The central issue in the Jekyll-Hyde story is, of course, the relationship between the two beings. Like Stevenson, Moffat explores both the moral or existential relationship between them (are they two selves, or two sides of one self?) and the physical relationship (how do they negotiate the logistics of sharing, or at least taking turns with, a single corporeal body?).

Shadowy past

The first episode opens with Tom strapping himself into restraints as he talks to Katherine (Michelle Ryan), a young psychiatric nurse. Despite the deal he's struck with Hyde, Tom hopes to find both an explanation and a cure for his transformations, and he's hired Katherine to help him do so.

Thus right from the start we're thrown into the middle of the story and forced to sort out Tom's relationships at the same time Tom does. These include not only Tom's relationship with Hyde, but the relationship of each with Katherine, not to mention with Tom's wife Claire (Gina Bellman) and his two sons.

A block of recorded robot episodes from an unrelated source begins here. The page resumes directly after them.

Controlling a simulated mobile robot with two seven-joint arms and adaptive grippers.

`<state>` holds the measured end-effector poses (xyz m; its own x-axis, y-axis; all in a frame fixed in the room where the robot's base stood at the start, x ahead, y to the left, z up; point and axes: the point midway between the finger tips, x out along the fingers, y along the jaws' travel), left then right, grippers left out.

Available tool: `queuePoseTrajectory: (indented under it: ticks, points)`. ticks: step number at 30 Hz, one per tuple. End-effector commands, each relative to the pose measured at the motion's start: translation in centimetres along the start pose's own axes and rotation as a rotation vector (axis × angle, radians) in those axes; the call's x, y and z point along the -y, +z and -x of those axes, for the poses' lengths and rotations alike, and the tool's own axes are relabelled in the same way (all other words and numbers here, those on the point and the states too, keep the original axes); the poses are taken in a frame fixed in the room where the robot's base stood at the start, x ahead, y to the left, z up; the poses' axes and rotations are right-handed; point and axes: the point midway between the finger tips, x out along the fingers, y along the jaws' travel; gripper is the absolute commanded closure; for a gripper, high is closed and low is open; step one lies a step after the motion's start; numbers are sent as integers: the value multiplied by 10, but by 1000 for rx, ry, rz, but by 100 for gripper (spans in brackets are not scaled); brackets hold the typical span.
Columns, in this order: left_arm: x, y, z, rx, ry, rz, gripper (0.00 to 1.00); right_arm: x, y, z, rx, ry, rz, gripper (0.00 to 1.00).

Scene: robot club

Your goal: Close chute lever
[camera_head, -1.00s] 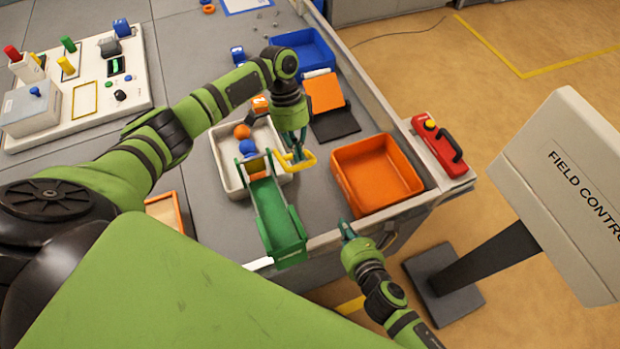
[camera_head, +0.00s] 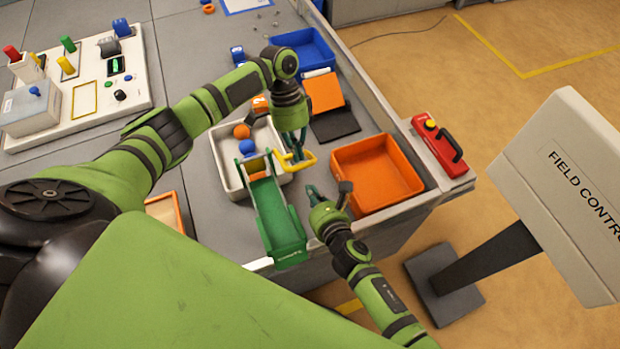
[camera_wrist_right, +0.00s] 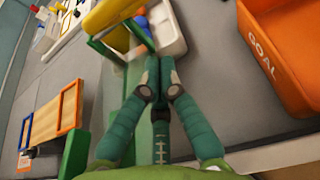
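The green chute (camera_head: 277,215) slopes from the white bin (camera_head: 226,180) toward the table's front edge. Its yellow lever (camera_head: 309,160) sticks out to the right of its upper end. My left gripper (camera_head: 295,155) points down at the lever, with its fingertips at the yellow bar; whether they clasp it is not clear. My right gripper (camera_head: 312,191) is just right of the chute, below the lever and apart from it. In the right wrist view its fingertips (camera_wrist_right: 158,62) lie close together with nothing seen between them. An orange ball (camera_head: 242,131) and a blue ball (camera_head: 247,147) are in the bin.
An orange goal bin (camera_head: 378,203) stands close to the right of my right gripper; it also shows in the right wrist view (camera_wrist_right: 262,50). A red box with a yellow button (camera_head: 437,143) is at the table's right edge. A blue tray (camera_head: 325,62) lies behind.

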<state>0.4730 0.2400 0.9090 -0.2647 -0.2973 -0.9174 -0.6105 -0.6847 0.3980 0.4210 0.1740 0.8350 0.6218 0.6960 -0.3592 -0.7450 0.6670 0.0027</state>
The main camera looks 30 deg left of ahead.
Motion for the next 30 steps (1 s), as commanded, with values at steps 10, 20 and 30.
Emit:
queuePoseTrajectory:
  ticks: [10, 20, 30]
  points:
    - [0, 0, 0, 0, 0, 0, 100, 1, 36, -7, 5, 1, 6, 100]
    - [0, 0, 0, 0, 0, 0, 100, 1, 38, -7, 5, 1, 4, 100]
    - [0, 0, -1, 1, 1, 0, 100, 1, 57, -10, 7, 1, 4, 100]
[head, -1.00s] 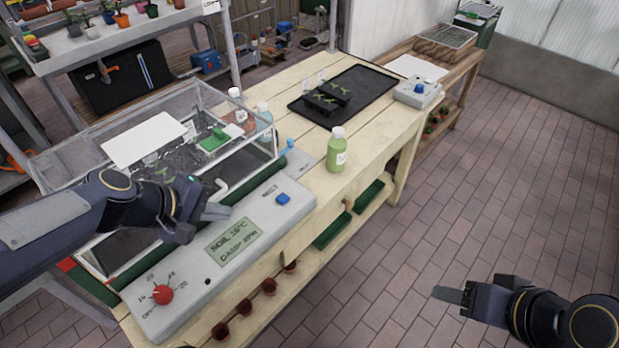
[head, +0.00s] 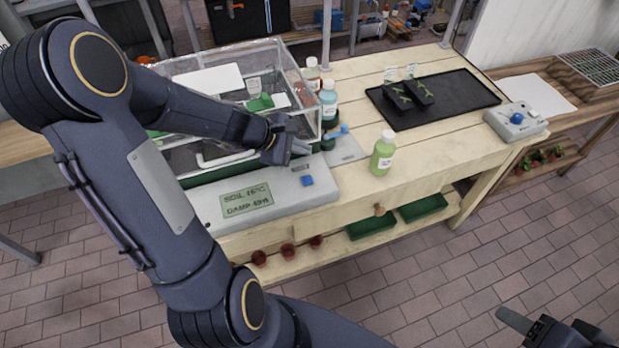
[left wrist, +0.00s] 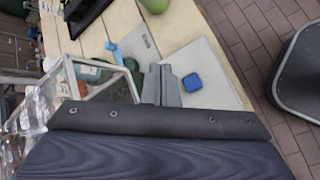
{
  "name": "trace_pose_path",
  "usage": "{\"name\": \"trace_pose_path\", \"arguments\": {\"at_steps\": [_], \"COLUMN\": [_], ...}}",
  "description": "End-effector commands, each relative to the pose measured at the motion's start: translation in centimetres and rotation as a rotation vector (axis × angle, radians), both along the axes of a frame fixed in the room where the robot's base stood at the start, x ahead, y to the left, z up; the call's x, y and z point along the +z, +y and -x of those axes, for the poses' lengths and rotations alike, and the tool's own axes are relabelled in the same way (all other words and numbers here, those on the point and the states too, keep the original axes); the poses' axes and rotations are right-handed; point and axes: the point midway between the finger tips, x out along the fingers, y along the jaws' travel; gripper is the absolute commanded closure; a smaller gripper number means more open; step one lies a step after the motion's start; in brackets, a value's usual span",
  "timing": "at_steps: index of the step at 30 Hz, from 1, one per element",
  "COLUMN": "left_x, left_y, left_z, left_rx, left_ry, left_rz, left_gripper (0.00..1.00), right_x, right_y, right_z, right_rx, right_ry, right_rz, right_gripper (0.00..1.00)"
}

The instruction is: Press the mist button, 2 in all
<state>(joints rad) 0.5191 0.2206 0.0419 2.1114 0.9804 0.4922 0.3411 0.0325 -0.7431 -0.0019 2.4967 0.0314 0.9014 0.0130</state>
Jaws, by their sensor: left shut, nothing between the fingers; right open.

At the same time, there's a narrative arc about Tom's origins— a mystery even before Hyde emerges— and the shadowy organization that monitors both Tom's and Hyde's activities.

A bit of Jack Nicholson

The success of any Jekyll and Hyde obviously depends heavily on the abilities of the actor playing the title roles. Nesbitt is restrained and subtle as Tom, and he goes for broke as Hyde. Just when you think it's too much— there's a whole lot of Jack Nicholson in the characterization, and a soupçon of Christopher Walken as well— he pulls it back. With the aid of makeup effects, Nesbitt succeeds in rendering each persona distinct but also in communicating the connection between the two.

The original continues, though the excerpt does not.